We calculated that, given the cost of replacing our old furnaces (which had to be done anyway) and taking advantage of all the financial incentives, the geothermal system would pay for itself in about nine years. That's not bad, considering that the heat pumps have a ten-year warranty and the loop field (the underground heat exchange wells which account for about half the project cost) should last pretty much forever.
Shortly after we committed to the project and paid for 50% of the system up front, we heard from our tax advisors that we might not actually be able to take advantage of the full geothermal tax credit. The problem is that the tax credit is nonrefundable, meaning that if it reduces your tax liability below zero then you don't get the difference back. At the time we were planning the system, it was still unclear if the credit would be refundable or not; and now that it's not, we don't know if we will have enough tax liability in 2009 to get the full value of the incentive.
We re-ran the numbers without the federal tax credit, and it turns out that without it the system will pay for itself in 18 years instead of nine. That's not great, but it's not terrible either, especially considering the nonfinancial benefits (helping the environment, etc.).
The system we had installed is one of the more complicated (and therefore more expensive) residential geothermal systems out there. We had to work around two major limitations in our home: an addition with a completely separate furnace and air conditioner (and no practical way to tie the ductwork together into a single system), and a relatively cramped utility room. Our system consists of:
- The geothermal loop field, which is six parallel wells drilled to a depth of 180 feet in the front yard, each with a loop of pipe filled with antifreeze solution. A buried manifold connects the six loops to a pair of pipes which go underneath the garage into the utility room.

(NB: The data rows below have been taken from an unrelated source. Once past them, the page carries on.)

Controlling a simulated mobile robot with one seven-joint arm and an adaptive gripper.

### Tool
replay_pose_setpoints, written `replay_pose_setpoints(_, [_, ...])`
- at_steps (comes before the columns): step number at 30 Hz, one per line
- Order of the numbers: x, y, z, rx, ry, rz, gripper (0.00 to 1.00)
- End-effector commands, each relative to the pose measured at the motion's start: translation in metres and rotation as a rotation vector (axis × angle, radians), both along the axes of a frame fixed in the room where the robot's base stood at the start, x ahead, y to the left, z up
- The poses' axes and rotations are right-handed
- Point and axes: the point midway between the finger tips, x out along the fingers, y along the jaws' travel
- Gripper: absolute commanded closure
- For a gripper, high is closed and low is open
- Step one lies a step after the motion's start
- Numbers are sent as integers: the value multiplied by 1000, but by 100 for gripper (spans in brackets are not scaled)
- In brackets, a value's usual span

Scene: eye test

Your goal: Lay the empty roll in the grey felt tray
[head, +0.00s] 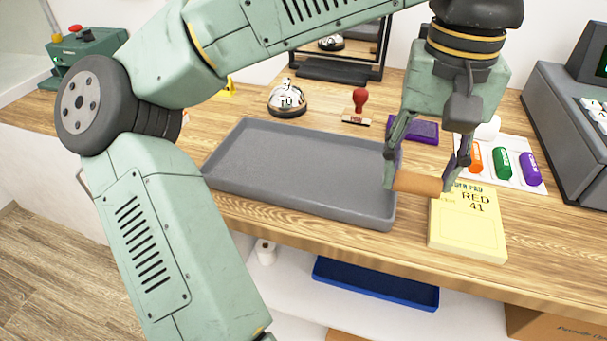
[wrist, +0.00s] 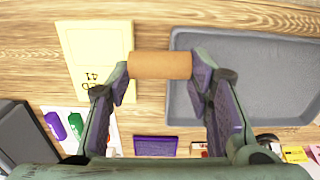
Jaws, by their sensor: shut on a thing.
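The empty roll (head: 417,184) is a plain brown cardboard tube. My gripper (head: 420,183) is shut on it, with one finger at each end. In the wrist view the roll (wrist: 160,65) lies level between the fingertips. The grey felt tray (head: 290,170) is a wide, shallow tray on the wooden counter, empty where it shows. In the head view the roll overlaps the tray's right end and the yellow pad.
A yellow pad (head: 466,235) lies right of the tray. A bell (head: 287,99), a red-handled stamp (head: 359,106) and a purple pad (head: 412,131) stand behind. Coloured rolls (head: 502,163) lie on a white sheet near a grey register (head: 570,120). A blue tray (head: 375,285) is below.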

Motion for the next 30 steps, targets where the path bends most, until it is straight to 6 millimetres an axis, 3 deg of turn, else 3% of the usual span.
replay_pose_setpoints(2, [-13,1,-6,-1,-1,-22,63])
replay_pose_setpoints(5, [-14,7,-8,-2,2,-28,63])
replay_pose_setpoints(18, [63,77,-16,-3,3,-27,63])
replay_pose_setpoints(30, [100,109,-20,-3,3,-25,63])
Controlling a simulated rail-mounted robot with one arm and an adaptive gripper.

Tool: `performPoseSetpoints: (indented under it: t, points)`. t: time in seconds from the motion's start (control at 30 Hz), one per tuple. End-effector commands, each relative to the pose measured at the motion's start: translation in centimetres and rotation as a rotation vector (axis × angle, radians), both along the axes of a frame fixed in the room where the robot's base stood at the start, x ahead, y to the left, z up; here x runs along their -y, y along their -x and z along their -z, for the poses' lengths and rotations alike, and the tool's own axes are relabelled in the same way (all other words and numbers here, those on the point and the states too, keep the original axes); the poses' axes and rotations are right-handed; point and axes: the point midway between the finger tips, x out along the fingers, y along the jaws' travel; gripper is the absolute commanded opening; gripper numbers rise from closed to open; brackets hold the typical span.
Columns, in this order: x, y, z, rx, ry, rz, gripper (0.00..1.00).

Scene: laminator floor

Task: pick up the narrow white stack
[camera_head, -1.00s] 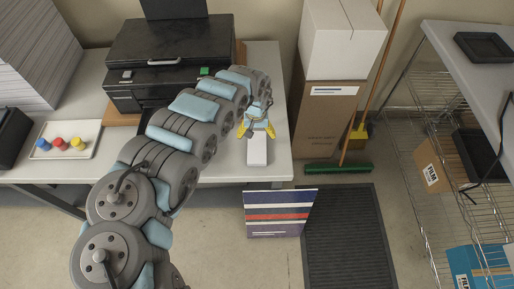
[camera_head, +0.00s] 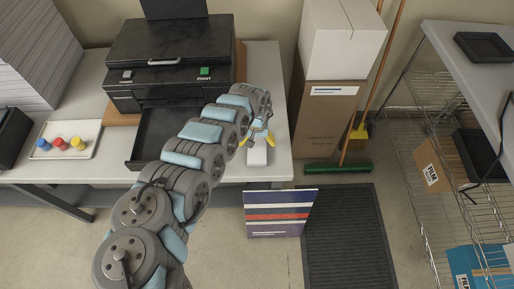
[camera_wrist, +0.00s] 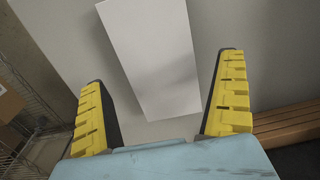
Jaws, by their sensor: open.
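The narrow white stack (camera_head: 257,157) lies near the front right edge of the white table. In the wrist view the stack (camera_wrist: 152,55) is a pale oblong, slightly tilted, running from the top edge down between my fingers. My gripper (camera_head: 257,139) is open above the stack in the head view. In the wrist view its yellow fingers (camera_wrist: 163,105) are spread, one on each side of the stack's near end, with a gap on both sides. Whether the fingertips are down at the stack's height cannot be told. My gripper hides the stack's far part in the head view.
A black printer (camera_head: 170,62) with its tray out stands left of my arm on the table (camera_head: 262,62). A small tray with coloured caps (camera_head: 66,140) is at the left. Cardboard boxes (camera_head: 328,115) stand right of the table. A striped board (camera_head: 280,213) is below its front edge.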

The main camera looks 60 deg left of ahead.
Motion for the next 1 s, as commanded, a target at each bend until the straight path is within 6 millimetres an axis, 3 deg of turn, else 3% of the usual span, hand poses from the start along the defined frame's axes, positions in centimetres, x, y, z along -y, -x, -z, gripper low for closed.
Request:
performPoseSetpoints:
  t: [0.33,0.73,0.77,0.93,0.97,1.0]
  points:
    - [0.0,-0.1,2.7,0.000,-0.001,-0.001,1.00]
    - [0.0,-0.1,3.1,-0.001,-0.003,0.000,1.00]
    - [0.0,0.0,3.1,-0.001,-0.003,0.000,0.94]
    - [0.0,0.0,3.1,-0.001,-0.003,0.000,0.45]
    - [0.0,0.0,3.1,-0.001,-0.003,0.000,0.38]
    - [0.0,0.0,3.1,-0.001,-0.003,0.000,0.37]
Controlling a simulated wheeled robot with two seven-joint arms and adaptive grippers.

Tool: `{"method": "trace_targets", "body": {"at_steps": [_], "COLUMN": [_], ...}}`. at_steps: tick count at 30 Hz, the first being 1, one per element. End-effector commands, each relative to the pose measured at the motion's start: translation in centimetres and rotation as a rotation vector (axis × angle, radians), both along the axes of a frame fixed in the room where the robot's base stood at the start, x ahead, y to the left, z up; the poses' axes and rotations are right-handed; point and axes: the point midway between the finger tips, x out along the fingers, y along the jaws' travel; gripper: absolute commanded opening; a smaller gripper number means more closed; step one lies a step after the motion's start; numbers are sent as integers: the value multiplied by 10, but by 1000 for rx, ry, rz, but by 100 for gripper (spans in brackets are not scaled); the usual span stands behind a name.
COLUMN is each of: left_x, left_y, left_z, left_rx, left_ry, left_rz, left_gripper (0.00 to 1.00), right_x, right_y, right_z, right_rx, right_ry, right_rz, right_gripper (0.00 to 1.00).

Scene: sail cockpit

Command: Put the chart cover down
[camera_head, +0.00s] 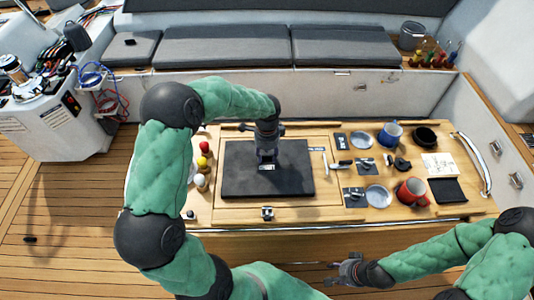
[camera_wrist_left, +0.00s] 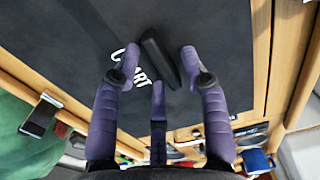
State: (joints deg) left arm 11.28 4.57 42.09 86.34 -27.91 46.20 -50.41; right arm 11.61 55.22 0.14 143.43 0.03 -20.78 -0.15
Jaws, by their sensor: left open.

- A 2-ton heat pump for the addition, which uses antifreeze pumped through the loop field as a heat source or sink and an air conditioning-style compressor to heat or cool air. Some waste heat is pumped into the hot water storage tank through a pair of water pipes.
- A 4-ton heat pump for the main house, which pumps its refrigerant through a heat exchanger in the gas backup furnace to heat or cool the house. It also pumps waste heat into the hot water storage tank.
- A gas backup furnace, which also serves as the forced air blower for the main part of the house.
- A hot water storage tank, which is warmed up to about 110 degrees when the heat pumps are running (and stays cold when they're not).
- An on-demand hot water heater, which runs when the hot water in the storage tank isn't hot enough.
- A motley assortment of pipes, pumps, wires, fuseboxes, relays, etc.
Together, all this gear replaces everything which had been in our mechanical room except the water softener. It looks like the inside of Captain Nemo's submarine.
The project took about two weeks to complete, though 90% of the work was finished in the first week. Drilling the loop field and replacing our old mechanical systems happened in parallel, with our new hot water heater and gas backup furnace operational after the first full day of work. This meant that we wouldn't have to be without heat or hot water, though fortunately the weather has been nice enough that the heat hasn't been necessary.
In order to be fully operational, after the equipment was in place and the loop field completed, the loop field had to be connected to the heat pumps and filled (it took about 125 gallons of an antifreeze mixture. I'm told this fluid should never have to be replaced, unless the system has to be drained for some reason). Then we had to wait for Xcel Energy to install a second electric meter, since the "dual fuel" rate requires that the geothermal system be separately metered from the rest of the house.
Once all that was done, we ran into a series of minor problems: the wrong part for a control relay, a burned out switch, and finally, after everything was running properly, the technicians accidentally left one of the heat pumps in a test mode, requiring another visit to reset it for normal functioning.
All told, the installation went about as well as can be expected for a project of this magnitude.
Living with Geothermal
The weather has been very pleasant lately, and we haven't used our new system much yet. It was a little cool the first evening the geothermal was on, so we ran it for a few hours to take the chill off.
Some things take getting used to in transitioning from traditional heat and air conditioning to geothermal. The biggest change is that unlike a gas furnace, which normally cycles on and off, a geothermal system is most efficient when it operates continuously in its lowest stage.
That means that it no longer makes sense to turn the heat down at night and when we're not at home during the day. We had saved a significant amount on our heating bill by turning the heat way down at night, but now that strategy will actually cost us money by forcing the geothermal system to run in a less efficient mode to catch up--or worse, the system might switch to the gas backup furnace, negating the efficiency of geothermal entirely.
Getting the most out of geothermal will mean making only very gradual changes to the temperature in the house. The name of the game is to try to keep it running in the lowest stage possible, and avoid running the gas backup at all. We'll have to experiment with it when we get into the next heating season to see what works, but I'm guessing that we can turn down the heat modestly during the work week, as long as we are careful to raise it only gradually on the weekend. The wood stove will be helpful, since it will give us a way to add more heating capacity without losing the benefit of the geothermal.